# start of Records supplied

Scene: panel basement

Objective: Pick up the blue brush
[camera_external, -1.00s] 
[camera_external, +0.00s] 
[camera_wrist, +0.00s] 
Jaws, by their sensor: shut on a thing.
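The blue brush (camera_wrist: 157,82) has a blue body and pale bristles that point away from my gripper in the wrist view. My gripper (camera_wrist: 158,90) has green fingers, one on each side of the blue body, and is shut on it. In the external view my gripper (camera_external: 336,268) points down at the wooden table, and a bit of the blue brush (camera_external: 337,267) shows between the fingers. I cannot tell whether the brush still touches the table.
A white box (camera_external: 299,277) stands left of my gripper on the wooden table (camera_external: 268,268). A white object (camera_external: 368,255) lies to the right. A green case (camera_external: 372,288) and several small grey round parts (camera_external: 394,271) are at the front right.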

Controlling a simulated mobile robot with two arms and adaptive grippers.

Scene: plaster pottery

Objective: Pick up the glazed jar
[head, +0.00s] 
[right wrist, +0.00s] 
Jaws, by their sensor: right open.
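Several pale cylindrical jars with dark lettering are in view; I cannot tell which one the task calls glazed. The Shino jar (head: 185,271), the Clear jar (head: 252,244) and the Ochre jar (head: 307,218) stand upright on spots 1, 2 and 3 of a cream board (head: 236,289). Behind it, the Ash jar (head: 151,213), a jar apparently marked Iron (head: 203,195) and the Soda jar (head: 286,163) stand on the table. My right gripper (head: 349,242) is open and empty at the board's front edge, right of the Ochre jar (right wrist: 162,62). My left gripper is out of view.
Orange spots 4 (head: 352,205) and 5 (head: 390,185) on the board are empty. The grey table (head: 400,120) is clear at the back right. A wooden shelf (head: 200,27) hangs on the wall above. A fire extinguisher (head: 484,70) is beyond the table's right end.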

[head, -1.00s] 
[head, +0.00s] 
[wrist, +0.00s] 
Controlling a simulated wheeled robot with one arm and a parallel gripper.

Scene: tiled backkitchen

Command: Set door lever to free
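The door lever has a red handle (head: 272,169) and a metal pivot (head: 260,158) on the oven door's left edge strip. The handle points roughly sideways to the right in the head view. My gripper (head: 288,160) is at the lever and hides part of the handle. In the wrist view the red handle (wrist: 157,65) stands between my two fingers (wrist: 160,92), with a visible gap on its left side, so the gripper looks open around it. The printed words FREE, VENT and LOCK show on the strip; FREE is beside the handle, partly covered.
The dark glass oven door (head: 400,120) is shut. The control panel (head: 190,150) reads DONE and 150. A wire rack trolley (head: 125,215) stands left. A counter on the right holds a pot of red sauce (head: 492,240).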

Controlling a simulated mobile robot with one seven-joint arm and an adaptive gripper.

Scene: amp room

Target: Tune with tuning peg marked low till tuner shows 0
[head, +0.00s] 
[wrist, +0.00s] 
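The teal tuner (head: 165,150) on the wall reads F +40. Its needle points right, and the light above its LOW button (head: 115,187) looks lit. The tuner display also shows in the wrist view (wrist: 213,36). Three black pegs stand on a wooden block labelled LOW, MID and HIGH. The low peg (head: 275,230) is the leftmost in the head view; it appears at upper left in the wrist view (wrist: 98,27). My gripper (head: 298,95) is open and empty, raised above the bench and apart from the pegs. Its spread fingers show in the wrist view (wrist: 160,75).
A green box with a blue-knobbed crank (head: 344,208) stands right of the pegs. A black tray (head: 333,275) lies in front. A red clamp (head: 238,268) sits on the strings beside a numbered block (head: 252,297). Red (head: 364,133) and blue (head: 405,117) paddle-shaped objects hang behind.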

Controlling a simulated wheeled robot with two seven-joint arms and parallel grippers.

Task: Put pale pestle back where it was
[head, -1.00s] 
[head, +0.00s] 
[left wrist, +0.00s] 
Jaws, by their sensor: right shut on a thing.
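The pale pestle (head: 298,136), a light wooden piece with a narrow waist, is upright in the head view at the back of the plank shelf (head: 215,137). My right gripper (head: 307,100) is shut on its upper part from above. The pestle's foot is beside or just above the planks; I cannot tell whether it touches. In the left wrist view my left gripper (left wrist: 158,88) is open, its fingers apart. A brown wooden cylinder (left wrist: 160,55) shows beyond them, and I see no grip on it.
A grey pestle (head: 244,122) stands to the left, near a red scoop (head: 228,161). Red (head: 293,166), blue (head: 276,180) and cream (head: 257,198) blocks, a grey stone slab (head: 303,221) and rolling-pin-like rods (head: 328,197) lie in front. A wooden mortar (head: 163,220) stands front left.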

# end of Records supplied

▶ _What the task requires_: Restate all of the entries exactly, please.

▶ _Output_:
Scene: panel basement

Objective: Pick up the blue brush
[camera_external, -1.00s] 
[camera_external, +0.00s] 
[camera_wrist, +0.00s] 
Jaws, by their sensor: shut on a thing.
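The blue brush (camera_wrist: 157,82) has a blue body and pale bristles that point away from my gripper in the wrist view. My gripper (camera_wrist: 158,90) has green fingers, one on each side of the blue body, and is shut on it. In the external view my gripper (camera_external: 336,268) points down at the wooden table, and a bit of the blue brush (camera_external: 337,267) shows between the fingers. I cannot tell whether the brush still touches the table.
A white box (camera_external: 299,277) stands left of my gripper on the wooden table (camera_external: 268,268). A white object (camera_external: 368,255) lies to the right. A green case (camera_external: 372,288) and several small grey round parts (camera_external: 394,271) are at the front right.

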Controlling a simulated mobile robot with two arms and adaptive grippers.

Scene: plaster pottery

Objective: Pick up the glazed jar
[head, +0.00s] 
[right wrist, +0.00s] 
Jaws, by their sensor: right open.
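Several pale cylindrical jars with dark lettering are in view; I cannot tell which one the task calls glazed. The Shino jar (head: 185,271), the Clear jar (head: 252,244) and the Ochre jar (head: 307,218) stand upright on spots 1, 2 and 3 of a cream board (head: 236,289). Behind it, the Ash jar (head: 151,213), a jar apparently marked Iron (head: 203,195) and the Soda jar (head: 286,163) stand on the table. My right gripper (head: 349,242) is open and empty at the board's front edge, right of the Ochre jar (right wrist: 162,62). My left gripper is out of view.
Orange spots 4 (head: 352,205) and 5 (head: 390,185) on the board are empty. The grey table (head: 400,120) is clear at the back right. A wooden shelf (head: 200,27) hangs on the wall above. A fire extinguisher (head: 484,70) is beyond the table's right end.

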[head, -1.00s] 
[head, +0.00s] 
[wrist, +0.00s] 
Controlling a simulated wheeled robot with one arm and a parallel gripper.

Scene: tiled backkitchen

Command: Set door lever to free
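The door lever has a red handle (head: 272,169) and a metal pivot (head: 260,158) on the oven door's left edge strip. The handle points roughly sideways to the right in the head view. My gripper (head: 288,160) is at the lever and hides part of the handle. In the wrist view the red handle (wrist: 157,65) stands between my two fingers (wrist: 160,92), with a visible gap on its left side, so the gripper looks open around it. The printed words FREE, VENT and LOCK show on the strip; FREE is beside the handle, partly covered.
The dark glass oven door (head: 400,120) is shut. The control panel (head: 190,150) reads DONE and 150. A wire rack trolley (head: 125,215) stands left. A counter on the right holds a pot of red sauce (head: 492,240).

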Controlling a simulated mobile robot with one seven-joint arm and an adaptive gripper.

Scene: amp room

Target: Tune with tuning peg marked low till tuner shows 0
[head, +0.00s] 
[wrist, +0.00s] 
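The teal tuner (head: 165,150) on the wall reads F +40. Its needle points right, and the light above its LOW button (head: 115,187) looks lit. The tuner display also shows in the wrist view (wrist: 213,36). Three black pegs stand on a wooden block labelled LOW, MID and HIGH. The low peg (head: 275,230) is the leftmost in the head view; it appears at upper left in the wrist view (wrist: 98,27). My gripper (head: 298,95) is open and empty, raised above the bench and apart from the pegs. Its spread fingers show in the wrist view (wrist: 160,75).
A green box with a blue-knobbed crank (head: 344,208) stands right of the pegs. A black tray (head: 333,275) lies in front. A red clamp (head: 238,268) sits on the strings beside a numbered block (head: 252,297). Red (head: 364,133) and blue (head: 405,117) paddle-shaped objects hang behind.

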Controlling a simulated wheeled robot with two seven-joint arms and parallel grippers.

Task: Put pale pestle back where it was
[head, -1.00s] 
[head, +0.00s] 
[left wrist, +0.00s] 
Jaws, by their sensor: right shut on a thing.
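The pale pestle (head: 298,136), a light wooden piece with a narrow waist, is upright in the head view at the back of the plank shelf (head: 215,137). My right gripper (head: 307,100) is shut on its upper part from above. The pestle's foot is beside or just above the planks; I cannot tell whether it touches. In the left wrist view my left gripper (left wrist: 158,88) is open, its fingers apart. A brown wooden cylinder (left wrist: 160,55) shows beyond them, and I see no grip on it.
A grey pestle (head: 244,122) stands to the left, near a red scoop (head: 228,161). Red (head: 293,166), blue (head: 276,180) and cream (head: 257,198) blocks, a grey stone slab (head: 303,221) and rolling-pin-like rods (head: 328,197) lie in front. A wooden mortar (head: 163,220) stands front left.

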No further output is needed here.